By using these values one can easily calculate given expression to be $\boxed{13}$

if a,b,c are real not taking a+b+c=5,then min value when a=b=c=0,then its value is 1+4+7=12,but when c=5,then sqrt of (c^2+49)<9,then min value is<14,so it is 13.

what is lagrange multiplier???

i tried by cauchy schartz but i am getting min as 15..Y is that..but i ended up guessing 14 and 13 to get right ANS

Well, the solutions given are quite "over the head"(that's because they are really quite amazing).
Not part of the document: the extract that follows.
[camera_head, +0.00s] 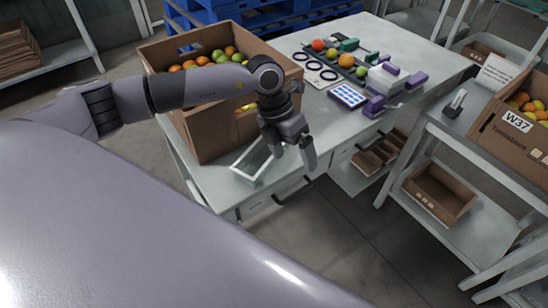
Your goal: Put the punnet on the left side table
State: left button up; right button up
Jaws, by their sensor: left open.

But an alternative always goes fine(I guess).

By AM-GM,

$\sqrt{{a}^{2} + 1} \geq \sqrt{2a}$

$\sqrt{{b}^{2} + 16} \geq \sqrt{8b}$

$\sqrt{{c}^{2} + 49} \geq \sqrt{14c}$

Adding them all up,

$\sqrt{{a}^{2} + 1} + \sqrt{{b}^{2} + 16} + \sqrt{{c}^{2} + 49} \geq \sqrt{2a} + \sqrt{8b} + \sqrt{14c}$

Just arranging it a little bit,

$\geq \sqrt{14c} + \sqrt{8b} + \sqrt{2a}$

Using Chebyshev,

$\geq \frac{\sqrt{14} + \sqrt{8} + \sqrt{2}(\sqrt{a} + \sqrt{b} + \sqrt{c})}{3}$

Here I assume that $a,b,c$ are positive reals because that will not change the equation. Hence, $a,b,c <5$ , hence, their sum of square roots will be just less than their sum. Therefore,

$\geq \frac{\sqrt{14} + \sqrt{8} + \sqrt{2}(5)}{3} \approx 13.307163456488711$

Hence, our final answer becomes $13$ .

I plugged in c = 5. I got 1 + 4 + √73 < 14. So it has to be an integer greater than 12 and less than 14, I wonder what it could be?